When the British left in 1947, they left India with a mindset that it wasn't fit for anything more than exporting jute, copra, tea, spices and cashew nut. 'You stay with commodities and leave manufacturing to the industrialised nations,' seemed to be the message. Quite unwittingly, India's central planners' response of *making* India into a giant, seemed to confirm just that: Indians were not there yet. The one debate that won't die is how Fabian socialism delayed India's date with its genius. Do skip the debate. That date is at hand.

When economic reforms began in the nineties, it had largely to do with dismantling domestic controls. There was no need to clear the way to the world markets: it lay open. Some captains of industry feared hordes coming through the open doors;after all, they had been beneficiaries of a closed-door India. But the doughty neo-Indian entrepreneur saw the open door as an exit leading to the world beyond. In just over ten years he has changed India's economy and its image.

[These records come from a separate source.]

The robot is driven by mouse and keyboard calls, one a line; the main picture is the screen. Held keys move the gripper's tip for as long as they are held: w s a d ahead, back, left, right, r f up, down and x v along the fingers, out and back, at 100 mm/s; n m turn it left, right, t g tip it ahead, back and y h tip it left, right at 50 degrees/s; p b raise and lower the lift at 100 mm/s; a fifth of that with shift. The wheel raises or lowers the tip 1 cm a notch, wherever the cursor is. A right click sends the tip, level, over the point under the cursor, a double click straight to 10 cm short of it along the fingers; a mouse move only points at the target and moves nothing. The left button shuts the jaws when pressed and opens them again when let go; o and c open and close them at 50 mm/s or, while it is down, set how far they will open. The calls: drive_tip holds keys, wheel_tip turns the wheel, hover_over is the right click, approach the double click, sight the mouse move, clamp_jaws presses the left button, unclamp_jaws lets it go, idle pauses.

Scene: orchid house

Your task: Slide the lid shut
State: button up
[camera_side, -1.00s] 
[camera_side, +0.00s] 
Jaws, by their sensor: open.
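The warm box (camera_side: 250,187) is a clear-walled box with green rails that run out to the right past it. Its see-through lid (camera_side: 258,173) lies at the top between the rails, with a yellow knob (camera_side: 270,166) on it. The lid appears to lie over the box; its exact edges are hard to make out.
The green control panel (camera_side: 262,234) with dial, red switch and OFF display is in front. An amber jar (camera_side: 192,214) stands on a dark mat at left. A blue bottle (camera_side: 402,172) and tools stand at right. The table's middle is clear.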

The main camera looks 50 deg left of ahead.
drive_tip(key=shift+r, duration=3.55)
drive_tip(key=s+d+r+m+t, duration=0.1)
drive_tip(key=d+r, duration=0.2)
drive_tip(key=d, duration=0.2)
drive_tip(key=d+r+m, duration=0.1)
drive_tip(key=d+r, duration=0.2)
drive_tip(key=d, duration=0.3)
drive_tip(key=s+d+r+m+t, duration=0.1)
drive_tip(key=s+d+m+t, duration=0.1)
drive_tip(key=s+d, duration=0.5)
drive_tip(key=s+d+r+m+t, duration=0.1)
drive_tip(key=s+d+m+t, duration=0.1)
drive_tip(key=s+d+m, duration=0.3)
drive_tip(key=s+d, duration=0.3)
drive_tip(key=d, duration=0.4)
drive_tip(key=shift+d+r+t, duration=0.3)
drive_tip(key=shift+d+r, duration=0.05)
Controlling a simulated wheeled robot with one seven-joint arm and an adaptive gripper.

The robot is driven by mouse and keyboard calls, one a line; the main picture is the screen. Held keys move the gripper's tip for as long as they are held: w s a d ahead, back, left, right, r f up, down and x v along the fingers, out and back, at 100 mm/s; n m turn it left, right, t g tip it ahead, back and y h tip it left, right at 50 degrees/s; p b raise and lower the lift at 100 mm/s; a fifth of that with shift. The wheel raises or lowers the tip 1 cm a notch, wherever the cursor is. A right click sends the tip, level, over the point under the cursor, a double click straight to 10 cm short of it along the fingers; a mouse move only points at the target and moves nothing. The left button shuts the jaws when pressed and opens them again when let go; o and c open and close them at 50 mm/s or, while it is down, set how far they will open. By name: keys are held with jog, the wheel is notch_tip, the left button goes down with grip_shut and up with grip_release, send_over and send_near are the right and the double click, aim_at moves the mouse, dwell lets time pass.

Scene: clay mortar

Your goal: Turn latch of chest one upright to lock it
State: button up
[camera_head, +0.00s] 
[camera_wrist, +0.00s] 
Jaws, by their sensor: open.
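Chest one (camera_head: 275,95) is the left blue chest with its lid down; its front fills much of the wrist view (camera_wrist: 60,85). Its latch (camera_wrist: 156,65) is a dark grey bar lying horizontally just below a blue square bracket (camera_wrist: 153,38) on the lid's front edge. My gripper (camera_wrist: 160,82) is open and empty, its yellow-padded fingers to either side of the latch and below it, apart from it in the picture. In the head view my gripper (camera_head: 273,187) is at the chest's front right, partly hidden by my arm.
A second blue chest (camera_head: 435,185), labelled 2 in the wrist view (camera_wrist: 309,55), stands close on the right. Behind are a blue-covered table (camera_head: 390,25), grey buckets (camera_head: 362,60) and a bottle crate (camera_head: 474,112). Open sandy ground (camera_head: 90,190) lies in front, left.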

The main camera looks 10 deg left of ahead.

It is best to savour the changes by surveying the current scene. And it is best to begin the survey with jute, that so epitomised India. Today jute is making a style statement. It is no longer used as just sacking material. Indian application research has made it a candidate in the list of interior and accessory designers worldwide. On another front jute is being promoted as a geotextile, a class of material that is used in huge quantities in civil engineering works. Khadi is not far behind either, in its climb up the value chain. It is not a politician's badge any more. [In fact the pols wear less of it these days; is there a profound meaning in that trend?]. Khadi is haute couture. Today, the word itself is a brand that evokes and enhances India. Earlier this year, a media report quoted Giorgio Armani: "The khadi made in India is among the most skin-friendly fabrics we know. In fact the day isn't far when khadi-based designs will rule the world." The Gandhi inspired Sarvodaya Ashram, Delhi supplies fine, vegetable dyed khadi to Gucci, Donna Karan and Armani.